E quando você olha para trás, lembra daquela menina que chegou em São Paulo, o que passa na sua cabeça? Você já queria chegar tão longe?

“A gente nunca faz as coisas por projeção. Você faz as coisas ou por instinto de sobrevivência, ou necessidade. Tenho um texto da Marília Pera, que fazia Elas por Elas, que ela falava ‘a criança que fui assistindo, ouvindo o trabalho dessas grandes mulheres, atrizes, cantoras, essa criança permanece viva dentro de mim, imutável, encantada”. O viés da história é que vai dizer ou ser interpretado como querem. Aí tem aquela coisa que falei da roda da fortuna e inconsciente coletivo serem a favor de você. As pessoas vão pensar: ‘Essa merece estar ali, essa ralou a periquita na rodovia da vida (risos)’”.

Está preparada para ser chamada de global?

“Imagina! A gente está preparada para ser chamada de tanta coisa, que o que pintar agora é lucro. Com 50 anos o que pinta é lucro. Se a pessoa me falar ‘vai pra tonga…’, eu respondo ‘vou querido, mas vou feliz, porque quem vai pra tonga é feliz, olha pra mim’”.

Oportunidade

Você acha que essa oportunidade veio na hora certa ou demorou muito?
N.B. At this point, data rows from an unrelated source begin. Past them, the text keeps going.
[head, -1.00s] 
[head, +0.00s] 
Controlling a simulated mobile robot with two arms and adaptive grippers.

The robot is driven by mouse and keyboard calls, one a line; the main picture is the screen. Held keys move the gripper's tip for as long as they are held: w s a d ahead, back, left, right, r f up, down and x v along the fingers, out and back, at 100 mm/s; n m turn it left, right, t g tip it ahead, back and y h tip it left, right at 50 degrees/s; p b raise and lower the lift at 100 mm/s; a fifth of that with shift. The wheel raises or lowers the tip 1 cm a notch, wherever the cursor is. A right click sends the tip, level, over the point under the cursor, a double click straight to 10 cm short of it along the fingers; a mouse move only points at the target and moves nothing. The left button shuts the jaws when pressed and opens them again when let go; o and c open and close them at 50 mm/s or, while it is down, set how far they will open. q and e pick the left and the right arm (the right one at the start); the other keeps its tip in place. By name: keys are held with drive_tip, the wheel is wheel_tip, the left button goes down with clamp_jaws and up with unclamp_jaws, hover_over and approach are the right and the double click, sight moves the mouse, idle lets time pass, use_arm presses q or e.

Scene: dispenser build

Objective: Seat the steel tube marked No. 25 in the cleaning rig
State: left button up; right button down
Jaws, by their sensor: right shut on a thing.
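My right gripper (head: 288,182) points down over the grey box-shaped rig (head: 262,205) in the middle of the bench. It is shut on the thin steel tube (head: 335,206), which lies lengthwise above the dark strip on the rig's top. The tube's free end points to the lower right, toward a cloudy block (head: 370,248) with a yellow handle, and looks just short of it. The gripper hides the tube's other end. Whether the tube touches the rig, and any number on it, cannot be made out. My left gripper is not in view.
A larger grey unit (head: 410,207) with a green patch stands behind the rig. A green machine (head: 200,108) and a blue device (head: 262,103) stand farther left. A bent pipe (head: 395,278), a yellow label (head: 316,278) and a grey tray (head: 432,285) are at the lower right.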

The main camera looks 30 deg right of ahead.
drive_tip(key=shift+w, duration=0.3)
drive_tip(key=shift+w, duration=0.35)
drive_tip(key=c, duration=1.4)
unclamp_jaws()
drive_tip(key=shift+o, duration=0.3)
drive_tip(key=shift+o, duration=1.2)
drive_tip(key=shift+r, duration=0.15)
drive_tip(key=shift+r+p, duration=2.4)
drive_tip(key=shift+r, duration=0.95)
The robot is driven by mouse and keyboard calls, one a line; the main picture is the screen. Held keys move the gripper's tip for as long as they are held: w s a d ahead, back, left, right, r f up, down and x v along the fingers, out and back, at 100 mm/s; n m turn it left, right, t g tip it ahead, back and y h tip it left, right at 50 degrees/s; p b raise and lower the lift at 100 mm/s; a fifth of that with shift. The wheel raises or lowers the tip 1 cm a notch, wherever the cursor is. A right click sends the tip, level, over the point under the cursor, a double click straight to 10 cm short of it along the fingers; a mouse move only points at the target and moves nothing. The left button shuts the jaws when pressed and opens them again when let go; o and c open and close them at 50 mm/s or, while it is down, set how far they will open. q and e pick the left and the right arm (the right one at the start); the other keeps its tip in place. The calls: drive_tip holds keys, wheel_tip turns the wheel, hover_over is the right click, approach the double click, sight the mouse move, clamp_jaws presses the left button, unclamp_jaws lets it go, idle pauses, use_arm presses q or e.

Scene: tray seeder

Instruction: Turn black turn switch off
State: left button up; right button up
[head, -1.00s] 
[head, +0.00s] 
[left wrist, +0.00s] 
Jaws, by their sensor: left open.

“Tudo vem na hora certa. Eu precisei provar para as pessoas que estou acima da personagem que criei enquanto drag. Até quando me tornei trans muita gente teve um estranhamento muito grande, pelo fato de eu ter feito minha vida midiática nesses programas populares, começando como jurada, repórter na Manchete… tudo isso fazendo teatro. A vida vai virando uma colcha de retalho, que quando você olha não sabe quem faz parte do barrado ou do miolo da colcha. Por isso, acredito que veio na hora certa. Se tivesse vindo antes, não teria tempo nem de surtar. Não dá tempo nem fazer a linha blasé”.

Como é o look dela?

“Aí você tem que ver. Só te digo uma coisa, Serro Azul está jogada no tempo. Não tem internet, não tem nada. O sopro de modernidade que vai chegar em Serro Azul vem por Valentina que é chiquérrima, e Marcos Paulo que chegou de Paris. Imagina a missão francesa chegando ao Brasil”.